• JOB:
Find how many lines of the listing include the string "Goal", and report only that figure.

• DATA PROVIDED:
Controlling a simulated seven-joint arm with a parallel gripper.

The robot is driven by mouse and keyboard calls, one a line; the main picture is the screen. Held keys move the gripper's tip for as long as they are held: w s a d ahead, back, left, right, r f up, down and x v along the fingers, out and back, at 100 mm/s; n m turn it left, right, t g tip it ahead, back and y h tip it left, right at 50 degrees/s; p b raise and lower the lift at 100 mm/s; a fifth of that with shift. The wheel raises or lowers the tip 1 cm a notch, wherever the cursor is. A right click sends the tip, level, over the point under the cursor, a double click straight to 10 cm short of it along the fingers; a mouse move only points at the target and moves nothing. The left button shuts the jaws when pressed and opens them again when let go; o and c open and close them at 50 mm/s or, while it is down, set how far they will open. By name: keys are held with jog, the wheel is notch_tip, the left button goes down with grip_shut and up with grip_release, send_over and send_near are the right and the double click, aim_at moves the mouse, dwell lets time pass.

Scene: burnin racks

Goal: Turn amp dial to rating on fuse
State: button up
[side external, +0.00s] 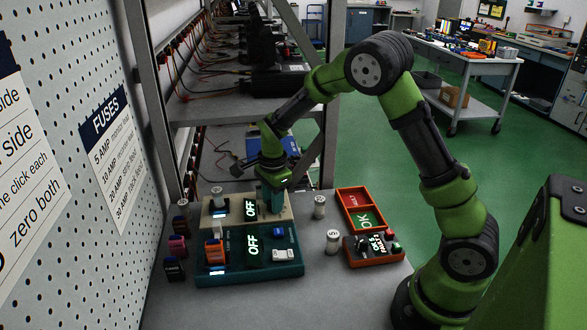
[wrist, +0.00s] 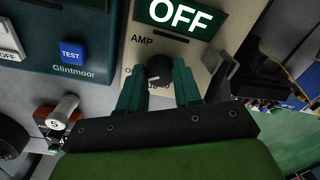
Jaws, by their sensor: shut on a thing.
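The amp dial (wrist: 158,68) is a small black knob with a white pointer mark, on a beige panel under the word AMP. Its scale numbers are mostly hidden by my fingers. My gripper (wrist: 159,80) is shut on the dial, one teal finger on each side. In the side view my gripper (side external: 271,200) reaches down onto the beige unit (side external: 286,217), and the dial is hidden. A display (wrist: 175,14) above the dial reads OFF. A pale cylindrical fuse (side external: 333,241) stands on the bench, its mark too small to read surely. Another pale fuse (side external: 319,206) stands behind it.
A teal unit (side external: 250,272) with its own OFF display sits in front. Several dark fuse-like blocks (side external: 178,246) line the left. A rack post (side external: 150,90) rises behind.

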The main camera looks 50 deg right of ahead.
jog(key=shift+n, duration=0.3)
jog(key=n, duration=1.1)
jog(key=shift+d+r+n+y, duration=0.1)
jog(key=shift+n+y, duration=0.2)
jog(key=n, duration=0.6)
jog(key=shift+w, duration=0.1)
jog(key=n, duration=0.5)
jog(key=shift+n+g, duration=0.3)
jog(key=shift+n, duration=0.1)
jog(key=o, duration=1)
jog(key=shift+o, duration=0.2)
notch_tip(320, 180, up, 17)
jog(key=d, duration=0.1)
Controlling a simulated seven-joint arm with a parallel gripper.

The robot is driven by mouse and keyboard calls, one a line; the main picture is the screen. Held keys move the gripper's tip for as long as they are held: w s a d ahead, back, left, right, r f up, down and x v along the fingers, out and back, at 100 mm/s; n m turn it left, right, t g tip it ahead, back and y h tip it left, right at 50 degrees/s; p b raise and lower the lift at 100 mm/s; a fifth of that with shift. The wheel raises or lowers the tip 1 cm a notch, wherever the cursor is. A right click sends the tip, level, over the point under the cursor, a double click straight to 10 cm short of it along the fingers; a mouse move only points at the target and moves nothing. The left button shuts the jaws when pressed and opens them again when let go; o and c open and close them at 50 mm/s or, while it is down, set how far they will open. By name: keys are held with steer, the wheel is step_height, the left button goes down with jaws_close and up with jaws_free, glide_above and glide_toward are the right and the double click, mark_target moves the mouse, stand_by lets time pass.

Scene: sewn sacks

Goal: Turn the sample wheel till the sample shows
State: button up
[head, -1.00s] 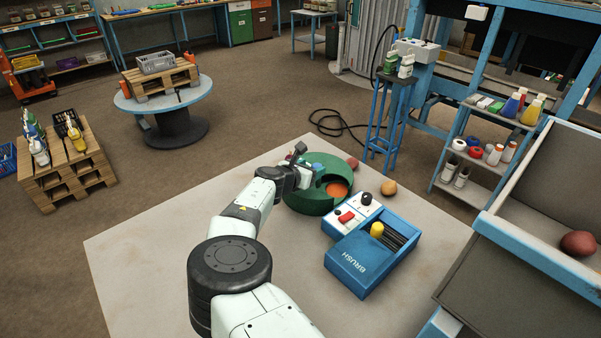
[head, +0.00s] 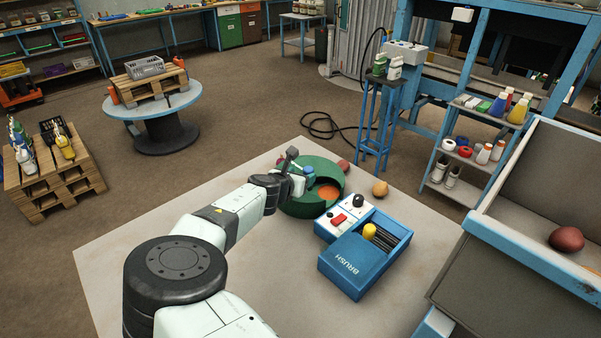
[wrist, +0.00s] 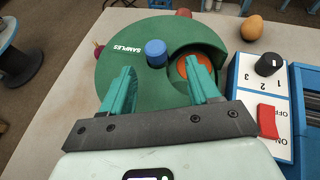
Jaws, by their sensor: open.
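The green sample wheel (head: 297,203) lies on the pale table, marked SAMPLES in the wrist view (wrist: 113,72). A blue knob (wrist: 156,52) stands up from its top, also seen in the head view (head: 309,172). An opening in the wheel, right of the knob, shows an orange-red surface (wrist: 199,70); whether that is a sample I cannot tell. My gripper (wrist: 160,82) is open over the wheel, its teal fingers apart. In the wrist view the knob appears just beyond the gap between the fingertips; contact is not visible. In the head view my gripper (head: 294,180) is partly hidden by the wrist.
Right of the wheel is a control box with a black dial (wrist: 268,64) and red switch (wrist: 268,121). A blue BRUSH box (head: 352,268) with a yellow cylinder adjoins it. A brown egg-shaped object (head: 380,188) and a reddish one (head: 343,165) lie near the wheel. The table's left side is clear.

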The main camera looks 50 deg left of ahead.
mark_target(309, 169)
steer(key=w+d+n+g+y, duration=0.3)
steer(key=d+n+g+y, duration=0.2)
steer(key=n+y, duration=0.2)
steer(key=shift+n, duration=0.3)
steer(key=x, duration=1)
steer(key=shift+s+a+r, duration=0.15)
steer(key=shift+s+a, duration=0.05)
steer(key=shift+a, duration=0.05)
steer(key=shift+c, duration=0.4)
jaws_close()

• EXERCISE SOLUTION:
2